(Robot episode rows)
══════

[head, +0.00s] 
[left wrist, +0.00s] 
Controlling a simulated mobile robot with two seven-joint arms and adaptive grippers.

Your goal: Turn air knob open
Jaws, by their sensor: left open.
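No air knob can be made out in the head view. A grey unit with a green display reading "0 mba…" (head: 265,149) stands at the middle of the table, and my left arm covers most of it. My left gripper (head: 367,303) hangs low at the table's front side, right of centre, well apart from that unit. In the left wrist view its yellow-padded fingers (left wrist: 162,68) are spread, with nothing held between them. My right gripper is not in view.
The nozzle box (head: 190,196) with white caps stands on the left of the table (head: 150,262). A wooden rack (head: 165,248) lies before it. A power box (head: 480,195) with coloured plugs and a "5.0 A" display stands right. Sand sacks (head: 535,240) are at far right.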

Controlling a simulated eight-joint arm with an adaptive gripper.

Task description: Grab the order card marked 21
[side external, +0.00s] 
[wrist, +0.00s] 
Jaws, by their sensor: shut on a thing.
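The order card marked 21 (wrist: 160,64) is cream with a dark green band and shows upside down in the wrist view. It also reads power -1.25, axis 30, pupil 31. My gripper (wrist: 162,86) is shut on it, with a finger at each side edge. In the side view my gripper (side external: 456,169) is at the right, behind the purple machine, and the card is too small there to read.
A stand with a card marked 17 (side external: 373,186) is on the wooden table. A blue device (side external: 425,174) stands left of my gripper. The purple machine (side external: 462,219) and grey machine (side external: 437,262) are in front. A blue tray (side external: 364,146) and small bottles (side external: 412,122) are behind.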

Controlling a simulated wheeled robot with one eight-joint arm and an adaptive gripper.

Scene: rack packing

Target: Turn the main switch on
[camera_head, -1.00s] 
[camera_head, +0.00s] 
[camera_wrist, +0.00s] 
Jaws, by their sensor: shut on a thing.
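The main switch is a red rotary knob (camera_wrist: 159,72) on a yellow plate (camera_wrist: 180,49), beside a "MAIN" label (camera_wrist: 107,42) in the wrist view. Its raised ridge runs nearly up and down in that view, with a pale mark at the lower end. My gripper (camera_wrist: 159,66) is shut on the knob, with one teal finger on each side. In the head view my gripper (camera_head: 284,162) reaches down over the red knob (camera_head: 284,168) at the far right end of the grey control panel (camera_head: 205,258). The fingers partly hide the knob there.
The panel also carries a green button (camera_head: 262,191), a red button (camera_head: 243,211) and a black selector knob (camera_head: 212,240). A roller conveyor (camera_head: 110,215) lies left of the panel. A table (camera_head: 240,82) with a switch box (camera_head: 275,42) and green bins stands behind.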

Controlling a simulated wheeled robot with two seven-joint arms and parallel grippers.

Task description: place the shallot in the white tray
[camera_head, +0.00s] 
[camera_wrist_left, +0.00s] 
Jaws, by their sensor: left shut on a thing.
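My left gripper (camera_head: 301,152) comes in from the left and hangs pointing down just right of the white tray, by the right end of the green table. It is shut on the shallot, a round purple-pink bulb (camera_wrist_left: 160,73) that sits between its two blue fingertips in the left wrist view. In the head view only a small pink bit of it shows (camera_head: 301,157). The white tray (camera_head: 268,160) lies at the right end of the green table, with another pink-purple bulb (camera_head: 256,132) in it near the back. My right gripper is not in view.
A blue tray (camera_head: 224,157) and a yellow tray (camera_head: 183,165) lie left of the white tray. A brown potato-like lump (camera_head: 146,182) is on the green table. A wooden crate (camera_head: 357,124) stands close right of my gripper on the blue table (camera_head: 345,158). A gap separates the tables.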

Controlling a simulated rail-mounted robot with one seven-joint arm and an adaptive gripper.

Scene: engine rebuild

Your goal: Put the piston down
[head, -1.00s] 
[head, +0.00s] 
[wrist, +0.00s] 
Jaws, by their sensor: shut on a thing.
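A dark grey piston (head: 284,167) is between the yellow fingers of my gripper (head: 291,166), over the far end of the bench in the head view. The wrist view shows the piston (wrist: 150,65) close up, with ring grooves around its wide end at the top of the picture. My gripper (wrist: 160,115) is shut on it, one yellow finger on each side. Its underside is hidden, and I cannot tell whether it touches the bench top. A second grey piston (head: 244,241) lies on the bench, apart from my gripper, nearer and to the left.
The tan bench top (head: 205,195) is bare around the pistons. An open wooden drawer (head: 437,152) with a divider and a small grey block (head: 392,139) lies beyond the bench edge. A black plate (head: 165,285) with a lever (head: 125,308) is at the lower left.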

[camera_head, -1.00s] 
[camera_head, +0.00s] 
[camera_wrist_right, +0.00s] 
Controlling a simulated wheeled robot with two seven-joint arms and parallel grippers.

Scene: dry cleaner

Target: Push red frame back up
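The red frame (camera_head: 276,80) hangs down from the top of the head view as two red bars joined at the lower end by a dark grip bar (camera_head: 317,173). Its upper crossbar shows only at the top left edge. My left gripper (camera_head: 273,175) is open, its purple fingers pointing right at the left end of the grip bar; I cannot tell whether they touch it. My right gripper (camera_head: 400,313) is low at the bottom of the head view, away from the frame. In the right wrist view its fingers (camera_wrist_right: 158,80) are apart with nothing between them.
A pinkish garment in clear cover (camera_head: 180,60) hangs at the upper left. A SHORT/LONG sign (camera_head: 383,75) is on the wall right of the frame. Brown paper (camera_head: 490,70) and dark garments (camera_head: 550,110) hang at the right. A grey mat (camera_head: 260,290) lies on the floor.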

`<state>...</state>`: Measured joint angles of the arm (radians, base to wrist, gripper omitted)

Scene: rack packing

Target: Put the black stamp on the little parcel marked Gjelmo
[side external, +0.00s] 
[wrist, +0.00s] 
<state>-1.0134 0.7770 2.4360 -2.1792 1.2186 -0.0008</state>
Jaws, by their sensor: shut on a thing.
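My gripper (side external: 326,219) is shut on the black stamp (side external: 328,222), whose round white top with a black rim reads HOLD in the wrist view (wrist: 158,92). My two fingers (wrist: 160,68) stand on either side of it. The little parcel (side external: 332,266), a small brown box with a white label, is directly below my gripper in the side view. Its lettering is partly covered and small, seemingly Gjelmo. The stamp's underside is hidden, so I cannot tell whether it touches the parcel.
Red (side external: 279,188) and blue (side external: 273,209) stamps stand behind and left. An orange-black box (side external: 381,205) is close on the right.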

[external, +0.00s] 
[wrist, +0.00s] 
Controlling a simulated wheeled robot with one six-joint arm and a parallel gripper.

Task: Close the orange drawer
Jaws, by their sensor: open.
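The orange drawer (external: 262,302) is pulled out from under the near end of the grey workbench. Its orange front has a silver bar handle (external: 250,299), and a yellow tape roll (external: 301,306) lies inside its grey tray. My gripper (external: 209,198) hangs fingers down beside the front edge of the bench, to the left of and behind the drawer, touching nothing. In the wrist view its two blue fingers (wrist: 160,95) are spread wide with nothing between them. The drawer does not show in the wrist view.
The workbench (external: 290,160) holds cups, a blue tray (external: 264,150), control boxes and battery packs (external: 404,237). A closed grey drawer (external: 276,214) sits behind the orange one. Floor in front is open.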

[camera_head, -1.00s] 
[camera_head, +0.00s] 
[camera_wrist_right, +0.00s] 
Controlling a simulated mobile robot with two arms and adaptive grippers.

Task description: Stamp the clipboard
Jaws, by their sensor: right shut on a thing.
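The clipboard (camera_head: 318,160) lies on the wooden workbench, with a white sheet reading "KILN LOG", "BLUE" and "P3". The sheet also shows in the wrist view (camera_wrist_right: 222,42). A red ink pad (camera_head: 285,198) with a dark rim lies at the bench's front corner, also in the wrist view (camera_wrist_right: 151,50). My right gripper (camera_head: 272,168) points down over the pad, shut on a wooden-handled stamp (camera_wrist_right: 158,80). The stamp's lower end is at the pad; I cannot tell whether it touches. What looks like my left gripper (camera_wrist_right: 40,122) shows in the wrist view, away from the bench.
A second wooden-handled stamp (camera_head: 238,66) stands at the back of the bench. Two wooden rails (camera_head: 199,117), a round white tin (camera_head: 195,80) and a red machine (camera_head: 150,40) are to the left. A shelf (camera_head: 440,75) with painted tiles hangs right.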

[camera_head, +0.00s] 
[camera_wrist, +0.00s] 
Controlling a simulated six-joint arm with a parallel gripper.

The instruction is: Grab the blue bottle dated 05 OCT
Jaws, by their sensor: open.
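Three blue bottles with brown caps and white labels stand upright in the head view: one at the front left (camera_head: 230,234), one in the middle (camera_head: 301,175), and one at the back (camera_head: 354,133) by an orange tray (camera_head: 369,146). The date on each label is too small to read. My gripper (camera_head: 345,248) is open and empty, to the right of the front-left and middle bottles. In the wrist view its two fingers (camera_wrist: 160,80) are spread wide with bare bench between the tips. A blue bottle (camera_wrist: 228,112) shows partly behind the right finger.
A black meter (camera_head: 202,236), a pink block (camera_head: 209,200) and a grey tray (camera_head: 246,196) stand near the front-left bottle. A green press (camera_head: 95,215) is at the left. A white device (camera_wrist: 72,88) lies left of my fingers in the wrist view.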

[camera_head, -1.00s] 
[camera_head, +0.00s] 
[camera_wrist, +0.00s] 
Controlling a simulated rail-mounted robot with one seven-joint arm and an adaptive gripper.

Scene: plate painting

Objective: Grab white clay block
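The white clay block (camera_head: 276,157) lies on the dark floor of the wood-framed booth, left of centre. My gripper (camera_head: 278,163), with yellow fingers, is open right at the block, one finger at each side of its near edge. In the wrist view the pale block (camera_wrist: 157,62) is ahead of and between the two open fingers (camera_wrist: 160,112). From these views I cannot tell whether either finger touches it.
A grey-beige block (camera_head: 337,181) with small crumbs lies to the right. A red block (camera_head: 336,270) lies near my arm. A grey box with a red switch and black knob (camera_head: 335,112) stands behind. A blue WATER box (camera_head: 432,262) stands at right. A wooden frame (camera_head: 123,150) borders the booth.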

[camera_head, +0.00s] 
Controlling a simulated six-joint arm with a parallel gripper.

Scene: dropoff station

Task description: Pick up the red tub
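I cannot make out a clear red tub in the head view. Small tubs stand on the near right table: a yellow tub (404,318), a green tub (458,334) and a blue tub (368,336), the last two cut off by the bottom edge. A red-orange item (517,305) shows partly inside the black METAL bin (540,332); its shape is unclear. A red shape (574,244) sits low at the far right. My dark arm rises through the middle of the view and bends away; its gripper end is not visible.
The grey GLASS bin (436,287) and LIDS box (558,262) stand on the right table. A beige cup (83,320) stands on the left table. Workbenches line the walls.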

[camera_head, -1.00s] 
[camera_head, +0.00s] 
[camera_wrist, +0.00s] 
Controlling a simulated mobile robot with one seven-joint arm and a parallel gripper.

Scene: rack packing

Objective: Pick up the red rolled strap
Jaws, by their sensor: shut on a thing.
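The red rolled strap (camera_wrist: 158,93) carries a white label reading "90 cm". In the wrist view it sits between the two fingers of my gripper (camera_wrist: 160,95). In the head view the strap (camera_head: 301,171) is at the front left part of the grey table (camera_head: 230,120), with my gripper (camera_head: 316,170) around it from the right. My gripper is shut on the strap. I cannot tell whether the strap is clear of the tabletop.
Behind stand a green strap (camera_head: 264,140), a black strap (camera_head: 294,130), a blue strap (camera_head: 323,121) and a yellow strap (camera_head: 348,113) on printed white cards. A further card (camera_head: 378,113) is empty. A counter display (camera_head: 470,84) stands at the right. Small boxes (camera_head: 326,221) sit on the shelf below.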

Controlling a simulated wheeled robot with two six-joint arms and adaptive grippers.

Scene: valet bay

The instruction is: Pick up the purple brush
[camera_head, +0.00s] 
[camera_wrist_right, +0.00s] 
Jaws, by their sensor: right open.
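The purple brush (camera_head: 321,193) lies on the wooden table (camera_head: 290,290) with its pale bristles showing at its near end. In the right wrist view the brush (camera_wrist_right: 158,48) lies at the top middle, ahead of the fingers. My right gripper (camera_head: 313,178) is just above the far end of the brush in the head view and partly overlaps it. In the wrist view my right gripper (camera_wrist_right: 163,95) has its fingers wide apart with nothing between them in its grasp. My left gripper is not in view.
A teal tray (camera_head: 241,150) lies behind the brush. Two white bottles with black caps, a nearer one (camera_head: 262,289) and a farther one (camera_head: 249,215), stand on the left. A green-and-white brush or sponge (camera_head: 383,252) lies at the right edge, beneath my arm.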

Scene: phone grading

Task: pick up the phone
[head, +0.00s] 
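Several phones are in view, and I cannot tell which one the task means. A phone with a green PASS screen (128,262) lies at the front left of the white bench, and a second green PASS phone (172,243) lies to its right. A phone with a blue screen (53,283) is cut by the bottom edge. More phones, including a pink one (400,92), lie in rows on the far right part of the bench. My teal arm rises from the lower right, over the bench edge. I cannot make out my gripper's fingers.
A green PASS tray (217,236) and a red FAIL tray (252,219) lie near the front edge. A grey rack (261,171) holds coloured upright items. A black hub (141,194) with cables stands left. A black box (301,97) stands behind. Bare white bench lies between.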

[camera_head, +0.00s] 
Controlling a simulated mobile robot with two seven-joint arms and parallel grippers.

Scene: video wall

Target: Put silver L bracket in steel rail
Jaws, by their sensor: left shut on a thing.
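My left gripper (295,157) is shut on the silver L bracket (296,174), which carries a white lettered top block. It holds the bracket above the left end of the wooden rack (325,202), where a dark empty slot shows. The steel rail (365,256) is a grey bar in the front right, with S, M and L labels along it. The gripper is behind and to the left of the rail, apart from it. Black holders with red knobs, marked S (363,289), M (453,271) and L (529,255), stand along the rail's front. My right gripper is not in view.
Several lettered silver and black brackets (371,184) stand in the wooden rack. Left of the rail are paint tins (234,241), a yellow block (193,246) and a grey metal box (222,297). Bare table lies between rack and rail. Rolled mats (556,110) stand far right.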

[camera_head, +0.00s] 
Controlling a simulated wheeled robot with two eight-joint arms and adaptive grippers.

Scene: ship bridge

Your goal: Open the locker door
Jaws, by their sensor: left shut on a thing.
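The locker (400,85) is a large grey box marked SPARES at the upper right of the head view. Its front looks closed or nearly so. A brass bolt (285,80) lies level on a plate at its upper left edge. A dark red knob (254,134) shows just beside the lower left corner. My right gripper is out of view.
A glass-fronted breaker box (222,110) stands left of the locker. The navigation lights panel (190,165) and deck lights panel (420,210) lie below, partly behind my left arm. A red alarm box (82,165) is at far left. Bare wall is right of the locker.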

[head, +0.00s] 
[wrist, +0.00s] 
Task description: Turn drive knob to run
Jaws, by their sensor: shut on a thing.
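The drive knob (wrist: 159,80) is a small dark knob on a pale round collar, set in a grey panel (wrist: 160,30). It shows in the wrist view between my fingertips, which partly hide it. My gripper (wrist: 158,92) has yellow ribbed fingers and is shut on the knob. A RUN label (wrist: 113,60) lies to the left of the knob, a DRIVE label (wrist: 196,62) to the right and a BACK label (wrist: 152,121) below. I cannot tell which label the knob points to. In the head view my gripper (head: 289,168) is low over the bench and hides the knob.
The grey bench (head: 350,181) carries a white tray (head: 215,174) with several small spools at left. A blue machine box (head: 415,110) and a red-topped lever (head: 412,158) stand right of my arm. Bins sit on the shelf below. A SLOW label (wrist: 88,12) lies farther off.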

══════

→ **WORK INSTRUCTIONS**:
Using the records above, list each line that includes "mobile".

→ **TASK RESPONSE**:
Controlling a simulated mobile robot with two seven-joint arms and adaptive grippers.
Controlling a simulated mobile robot with two arms and adaptive grippers.
Controlling a simulated mobile robot with one seven-joint arm and a parallel gripper.
Controlling a simulated mobile robot with two seven-joint arms and parallel grippers.

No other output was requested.